Employees will appreciate honesty, he adds.
Karen Quinn, director of Untamed Marketing, adds: “Give context.” If, for example, pension contributions are being cut because profits are down, an employer should explain that it is making this difficult short-term decision so that people can keep their jobs.
Get to know the audience
Cath Collins, senior writer at communications consultancy Quietroom, says: “Some of the best work we’ve done is when we’ve ‘gone native’. Really get to know scheme members: that could be listening to calls in a call centre to better understand the pressures people are under, or putting something in front of them and asking, ‘What do you take away from this?’”

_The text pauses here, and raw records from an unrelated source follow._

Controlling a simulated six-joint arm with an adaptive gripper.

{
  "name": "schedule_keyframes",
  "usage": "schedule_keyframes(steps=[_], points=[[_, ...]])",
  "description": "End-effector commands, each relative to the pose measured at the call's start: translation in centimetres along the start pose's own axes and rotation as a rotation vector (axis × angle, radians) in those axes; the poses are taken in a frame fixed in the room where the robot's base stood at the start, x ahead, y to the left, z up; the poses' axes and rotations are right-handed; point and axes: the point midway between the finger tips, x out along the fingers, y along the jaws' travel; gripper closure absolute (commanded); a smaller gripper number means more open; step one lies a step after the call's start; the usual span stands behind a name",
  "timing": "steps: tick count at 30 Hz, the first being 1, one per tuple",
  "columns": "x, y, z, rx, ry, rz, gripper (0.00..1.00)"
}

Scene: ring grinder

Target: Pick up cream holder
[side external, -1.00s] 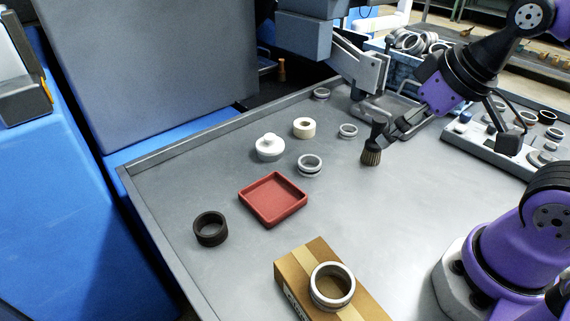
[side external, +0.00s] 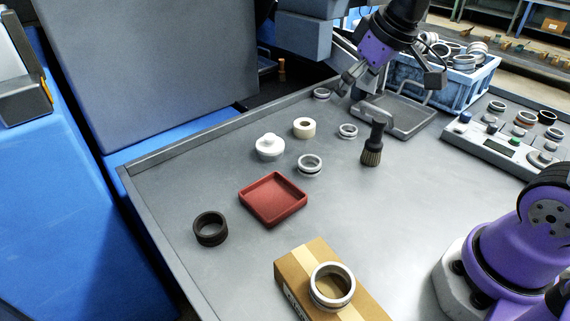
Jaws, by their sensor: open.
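Two pale things could be the cream holder, and I cannot tell for sure which. One is a short cream-coloured ring (side external: 304,128) with a hole in its top, near the table's back edge. The other is a white, round, knobbed piece (side external: 269,148) just to its left and nearer the camera. Both stand on the grey table. My gripper (side external: 350,88) is open and empty, above the table to the right of and behind both, apart from them.
A dark brush (side external: 373,145) stands upright right of the metal rings (side external: 309,166). A red tray (side external: 273,199), a black ring (side external: 210,229) and a cardboard box (side external: 300,262) with a ring on top (side external: 331,286) lie nearer. A grey tray (side external: 408,118) and a blue crate (side external: 470,88) are behind.

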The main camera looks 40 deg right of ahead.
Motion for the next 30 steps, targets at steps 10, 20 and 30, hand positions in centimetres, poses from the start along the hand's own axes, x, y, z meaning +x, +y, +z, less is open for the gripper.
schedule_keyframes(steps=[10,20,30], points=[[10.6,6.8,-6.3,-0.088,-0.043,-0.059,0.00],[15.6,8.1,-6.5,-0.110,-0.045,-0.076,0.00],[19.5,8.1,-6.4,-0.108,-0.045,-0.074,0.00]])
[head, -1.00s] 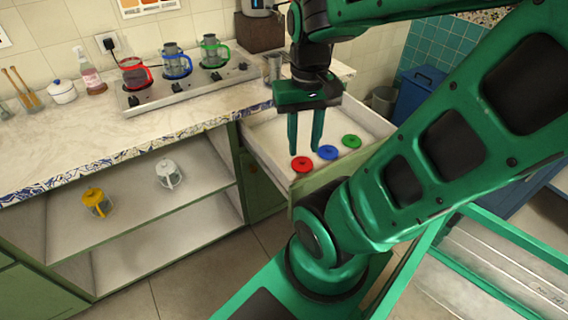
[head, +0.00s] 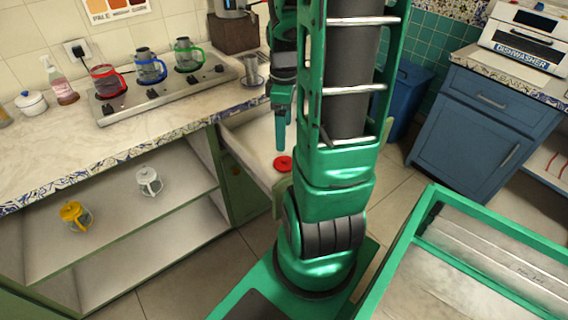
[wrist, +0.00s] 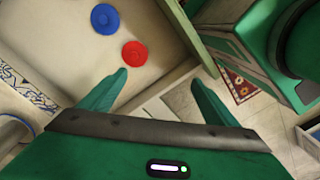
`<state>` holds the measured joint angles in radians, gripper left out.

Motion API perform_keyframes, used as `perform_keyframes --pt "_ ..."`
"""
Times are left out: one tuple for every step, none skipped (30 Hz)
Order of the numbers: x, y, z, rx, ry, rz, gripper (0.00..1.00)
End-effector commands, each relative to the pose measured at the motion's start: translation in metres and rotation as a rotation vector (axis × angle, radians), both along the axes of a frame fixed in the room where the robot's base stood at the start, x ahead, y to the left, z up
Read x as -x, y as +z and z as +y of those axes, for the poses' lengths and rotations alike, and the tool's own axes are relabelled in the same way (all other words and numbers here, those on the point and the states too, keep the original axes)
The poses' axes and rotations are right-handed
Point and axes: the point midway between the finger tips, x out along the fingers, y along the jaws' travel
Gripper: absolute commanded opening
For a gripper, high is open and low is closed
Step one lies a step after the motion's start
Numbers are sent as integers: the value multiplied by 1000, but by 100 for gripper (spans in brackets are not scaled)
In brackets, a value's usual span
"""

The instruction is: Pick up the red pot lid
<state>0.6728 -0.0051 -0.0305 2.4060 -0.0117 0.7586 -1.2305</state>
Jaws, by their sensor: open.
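The red pot lid (head: 283,163) lies flat in the open drawer (head: 236,143), near its front edge. In the wrist view the red lid (wrist: 134,54) lies ahead of my gripper (wrist: 160,82), just beyond the left fingertip. The fingers are spread apart with nothing between them. In the head view my gripper (head: 281,138) points down above the drawer, with a gap above the lid. It shows side-on there, and my arm hides much of the drawer.
A blue lid (wrist: 105,18) lies beside the red one in the drawer. The drawer's front wall (wrist: 184,32) is close to the right of the lid. The countertop carries a stove (head: 165,90) with red, blue and green pots. A metal cup (head: 251,70) stands near the counter edge.

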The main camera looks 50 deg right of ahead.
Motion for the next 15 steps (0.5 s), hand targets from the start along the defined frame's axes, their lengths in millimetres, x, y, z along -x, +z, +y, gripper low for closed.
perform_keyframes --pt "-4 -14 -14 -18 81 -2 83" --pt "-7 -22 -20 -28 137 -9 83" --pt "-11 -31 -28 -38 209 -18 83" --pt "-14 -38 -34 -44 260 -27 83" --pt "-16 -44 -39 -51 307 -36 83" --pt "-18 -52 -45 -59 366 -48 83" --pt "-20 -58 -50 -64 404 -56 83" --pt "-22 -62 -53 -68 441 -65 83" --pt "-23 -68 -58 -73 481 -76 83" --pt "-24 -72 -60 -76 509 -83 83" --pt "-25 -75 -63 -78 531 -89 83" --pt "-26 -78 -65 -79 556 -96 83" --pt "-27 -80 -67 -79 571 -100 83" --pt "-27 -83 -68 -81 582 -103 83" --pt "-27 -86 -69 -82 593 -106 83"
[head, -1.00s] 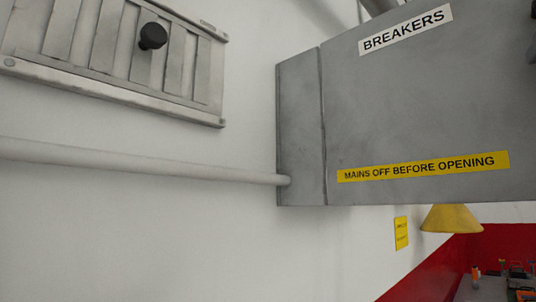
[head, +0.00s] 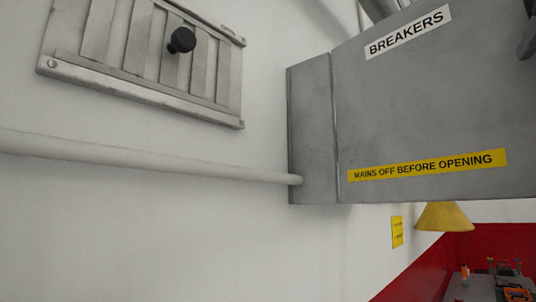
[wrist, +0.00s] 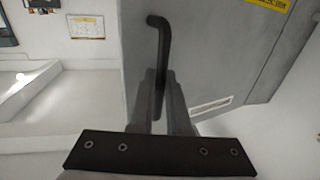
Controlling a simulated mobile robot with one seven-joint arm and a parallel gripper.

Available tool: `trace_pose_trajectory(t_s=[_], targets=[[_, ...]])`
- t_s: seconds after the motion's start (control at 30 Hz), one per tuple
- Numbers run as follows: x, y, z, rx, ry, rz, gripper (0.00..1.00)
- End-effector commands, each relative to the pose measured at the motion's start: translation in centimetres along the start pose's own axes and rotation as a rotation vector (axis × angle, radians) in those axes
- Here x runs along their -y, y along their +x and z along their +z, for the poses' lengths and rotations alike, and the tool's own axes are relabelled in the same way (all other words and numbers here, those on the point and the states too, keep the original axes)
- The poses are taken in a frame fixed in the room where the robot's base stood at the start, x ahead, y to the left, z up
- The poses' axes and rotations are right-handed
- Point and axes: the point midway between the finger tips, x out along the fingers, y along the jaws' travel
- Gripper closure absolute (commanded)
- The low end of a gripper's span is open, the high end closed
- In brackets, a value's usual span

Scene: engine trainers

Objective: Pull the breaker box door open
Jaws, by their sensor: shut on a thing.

For Tiplady, nothing beats a face-to-face conversation to build up support for change. “The best people to convince [an employer] that what the organisation is saying is sincere is [a] colleague, not [a] boss,” he says. “I rely on the fact that if somebody attends a meeting who is a colleague of others, [I] can say: ‘Can you do me a favour? Can you tell your colleagues what is happening as well and encourage them to attend a physical or virtual event?’”
Communicating via a variety of channels is important, so that everyone is reached, says Harrold. “Don’t just put a message on [the] intranet, send an e-mail or write a letter. [An employer] wants to be doing all those things, getting the message out in a consistent way so employees have various opportunities to engage with the material. Keep it positive and focus on what’s in it for the members.”
If an employer is moving employees to a master trust, it must not forget that it is also likely to have great engagement tools which can be used. These could include introductory webinars, pension calculators, and other financial wellbeing resources, such as budgeting tools.
Harrold has also seen an employer where a workforce did not all have e-mail addresses communicating key messages on payslips: ‘Have you seen your pension is about to change?’ With details of where to look for more information.
Independent sources of support
Employees may well feel less self-conscious asking an independent person about their pension. Perhaps that is someone who works for a financial education charity like the Money and Pensions Advice Service, or, if budget allows, a financial adviser.
Another way to help people feel less embarrassed about asking questions is to appoint what Quinn calls ‘Pension Pros’ within a workforce. People are more likely to feel comfortable quizzing them than a senior leader.
Collaborate with lawyers
Lastly, employers must remember that sometimes change comes with legal implications which must be built into a communications timeline. To avoid communications in legalese, Collins advises that all the different lawyers or stakeholders are gathered together for employers to understand exactly what their needs are.